Speaking to reporters during an iftar (fast-breaking) dinner on Monday night for representatives of foreign diplomatic missions in Turkey hosted by Prime Minister Recep Tayyip Erdoğan, Yılmaz also said there were no bullet wounds on the bodies of the two pilots. "The autopsies have been completed; there are no bullet marks," he said.
Responding to questions from journalists, Yılmaz said, however, that the full report will not be shared with the public. “Revealing the details of the autopsies would be disrespectful to the families of the martyred pilots and would constitute a violation of their [right to] privacy,” he said.
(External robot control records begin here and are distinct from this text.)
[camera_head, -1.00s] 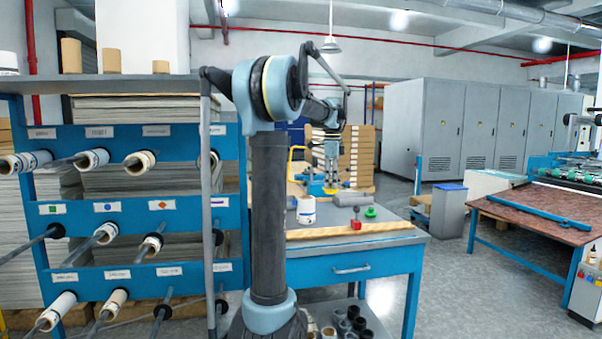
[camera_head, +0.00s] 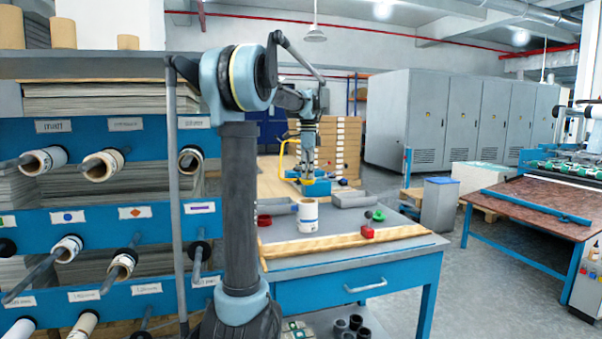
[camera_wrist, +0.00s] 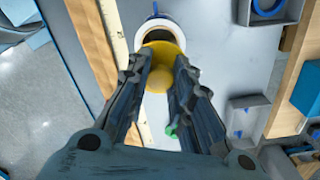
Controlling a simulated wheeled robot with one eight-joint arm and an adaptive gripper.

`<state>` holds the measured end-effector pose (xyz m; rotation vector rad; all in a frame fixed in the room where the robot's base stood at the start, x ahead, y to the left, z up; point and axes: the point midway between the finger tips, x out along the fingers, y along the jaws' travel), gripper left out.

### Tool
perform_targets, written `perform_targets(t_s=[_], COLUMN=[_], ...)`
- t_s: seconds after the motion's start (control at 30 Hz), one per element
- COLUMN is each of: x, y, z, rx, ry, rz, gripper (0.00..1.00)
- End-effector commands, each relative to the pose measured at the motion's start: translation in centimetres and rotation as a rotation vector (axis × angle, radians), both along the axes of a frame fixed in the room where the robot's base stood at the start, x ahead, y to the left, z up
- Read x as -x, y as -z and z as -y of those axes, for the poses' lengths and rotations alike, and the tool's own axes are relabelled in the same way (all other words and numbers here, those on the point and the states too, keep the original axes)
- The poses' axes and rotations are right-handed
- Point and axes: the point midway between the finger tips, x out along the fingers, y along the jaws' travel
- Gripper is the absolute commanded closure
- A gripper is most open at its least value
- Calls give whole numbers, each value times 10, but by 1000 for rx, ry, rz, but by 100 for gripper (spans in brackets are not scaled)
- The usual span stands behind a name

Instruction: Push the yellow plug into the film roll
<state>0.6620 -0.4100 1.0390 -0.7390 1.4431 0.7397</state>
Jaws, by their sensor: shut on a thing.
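The yellow plug (camera_wrist: 161,78) is between my gripper's (camera_wrist: 163,64) fingertips in the wrist view, and the gripper is shut on it. The film roll (camera_wrist: 158,24), a white ring with a dark open core, lies just beyond the plug. The plug overlaps the roll's near rim in the picture; I cannot tell if they touch. In the head view the white film roll (camera_head: 308,213) stands upright on the workbench (camera_head: 410,243). My gripper (camera_head: 307,178) shows behind and above it, with a bit of yellow at its tips.
A wooden strip (camera_head: 335,242) runs along the bench front. The rack (camera_head: 95,143) of rolls stands left.

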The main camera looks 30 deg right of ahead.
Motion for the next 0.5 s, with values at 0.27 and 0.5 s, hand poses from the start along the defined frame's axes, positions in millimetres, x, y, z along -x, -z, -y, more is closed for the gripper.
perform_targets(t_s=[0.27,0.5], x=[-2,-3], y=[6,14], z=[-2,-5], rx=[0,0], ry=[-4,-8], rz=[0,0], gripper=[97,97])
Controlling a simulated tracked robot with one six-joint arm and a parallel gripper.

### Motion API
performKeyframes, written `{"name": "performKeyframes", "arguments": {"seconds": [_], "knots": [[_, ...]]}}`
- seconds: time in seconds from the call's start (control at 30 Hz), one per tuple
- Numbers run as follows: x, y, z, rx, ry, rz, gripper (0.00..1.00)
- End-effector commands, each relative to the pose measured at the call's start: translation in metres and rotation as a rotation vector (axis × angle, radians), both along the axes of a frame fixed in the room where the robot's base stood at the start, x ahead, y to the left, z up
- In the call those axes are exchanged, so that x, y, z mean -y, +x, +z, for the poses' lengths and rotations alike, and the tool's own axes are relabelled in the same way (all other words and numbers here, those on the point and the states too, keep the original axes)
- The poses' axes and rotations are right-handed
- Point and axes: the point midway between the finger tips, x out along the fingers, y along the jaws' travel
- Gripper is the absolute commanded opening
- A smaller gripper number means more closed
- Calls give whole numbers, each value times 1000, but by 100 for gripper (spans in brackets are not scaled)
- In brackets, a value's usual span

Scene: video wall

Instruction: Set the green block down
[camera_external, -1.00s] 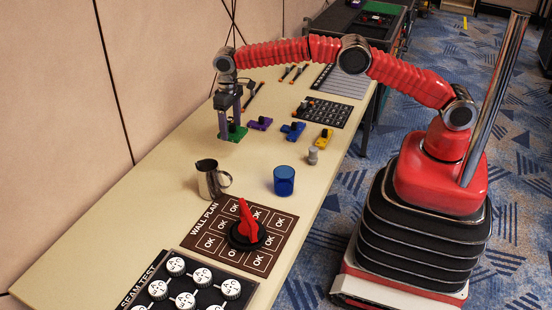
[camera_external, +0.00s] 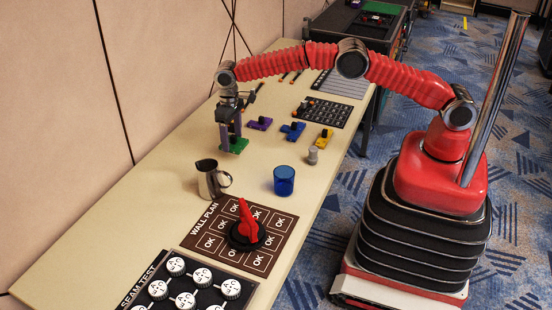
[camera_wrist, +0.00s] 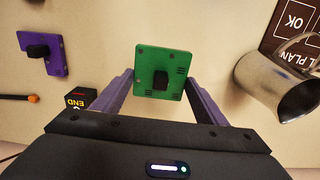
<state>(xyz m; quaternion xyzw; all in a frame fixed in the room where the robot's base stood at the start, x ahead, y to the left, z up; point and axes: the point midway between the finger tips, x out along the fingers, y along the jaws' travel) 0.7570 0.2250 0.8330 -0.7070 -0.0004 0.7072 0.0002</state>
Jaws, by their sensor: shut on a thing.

It was hoped that the results of the autopsies would shed some light on the controversy over what really happened on June 22. In a statement released earlier this month, the military raised doubts over whether the plane was shot down by the Syrians, referring the jet as "our aircraft that Syrian authorities claimed to have shot down." Official statements have also indicated that an ongoing investigation into the June 22 incident revealed no evidence that Syria hit the Turkish jet with a missile or an anti-aircraft weapon, adding to the confusion over how the plane crashed. Syria has said its forces downed the plane with anti-aircraft fire.
Noting that there is no discrepancy in the Turkish General Staff's previously released statements, Yılmaz added, “What we have said thus far is still valid.”